Instructions for the task> Quote the lines of the data below verbatim, beginning at the line that contains "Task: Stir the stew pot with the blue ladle" and ending at the last line, both included, and excluding pictures.

━━ Material provided ━━

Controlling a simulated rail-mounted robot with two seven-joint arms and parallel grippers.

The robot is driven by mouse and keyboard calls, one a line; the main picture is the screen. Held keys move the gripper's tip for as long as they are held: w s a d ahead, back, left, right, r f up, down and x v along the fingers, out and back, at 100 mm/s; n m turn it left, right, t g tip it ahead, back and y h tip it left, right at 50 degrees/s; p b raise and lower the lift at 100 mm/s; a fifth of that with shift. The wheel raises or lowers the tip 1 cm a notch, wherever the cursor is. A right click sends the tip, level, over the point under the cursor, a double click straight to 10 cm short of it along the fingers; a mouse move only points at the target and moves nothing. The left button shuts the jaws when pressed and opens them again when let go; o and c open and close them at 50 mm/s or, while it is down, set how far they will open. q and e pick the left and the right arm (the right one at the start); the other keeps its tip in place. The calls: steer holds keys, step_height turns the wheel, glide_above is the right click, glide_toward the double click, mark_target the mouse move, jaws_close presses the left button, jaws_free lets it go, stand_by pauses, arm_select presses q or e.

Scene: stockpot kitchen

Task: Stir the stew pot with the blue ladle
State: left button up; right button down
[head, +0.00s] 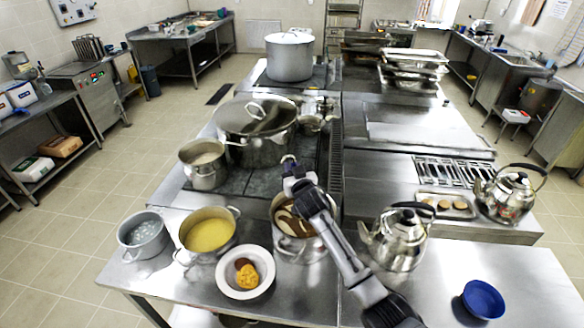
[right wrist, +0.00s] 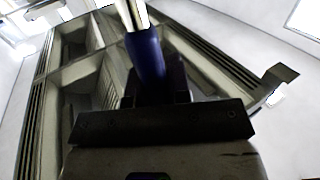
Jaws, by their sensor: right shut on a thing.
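My right gripper (head: 294,178) reaches in from the lower right and is above the stew pot. It is shut on the blue ladle, whose blue handle (right wrist: 147,55) stands between the jaws in the right wrist view. The stew pot (head: 302,252) is a steel pot with brown and pale contents, on the counter's near part. My gripper and forearm cover part of its opening. My left gripper is not in view.
A pot of yellow soup (head: 208,232), a grey pot (head: 143,238) and a white bowl of food (head: 228,284) stand left of the stew pot. A kettle (head: 398,240) stands close on its right. A large lidded pot (head: 262,148) is behind. A blue bowl (head: 483,299) sits front right.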

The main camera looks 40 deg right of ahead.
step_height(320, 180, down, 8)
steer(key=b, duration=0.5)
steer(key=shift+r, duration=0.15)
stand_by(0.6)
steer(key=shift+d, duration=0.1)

━━━

Response to the task>
Task: Stir the stew pot with the blue ladle
State: left button up; right button down
[head, +0.00s] 
[right wrist, +0.00s] 
Jaws, by their sensor: right shut on a thing.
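My right gripper (head: 294,178) reaches in from the lower right and is above the stew pot. It is shut on the blue ladle, whose blue handle (right wrist: 147,55) stands between the jaws in the right wrist view. The stew pot (head: 302,252) is a steel pot with brown and pale contents, on the counter's near part. My gripper and forearm cover part of its opening. My left gripper is not in view.
A pot of yellow soup (head: 208,232), a grey pot (head: 143,238) and a white bowl of food (head: 228,284) stand left of the stew pot. A kettle (head: 398,240) stands close on its right. A large lidded pot (head: 262,148) is behind. A blue bowl (head: 483,299) sits front right.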

The main camera looks 40 deg right of ahead.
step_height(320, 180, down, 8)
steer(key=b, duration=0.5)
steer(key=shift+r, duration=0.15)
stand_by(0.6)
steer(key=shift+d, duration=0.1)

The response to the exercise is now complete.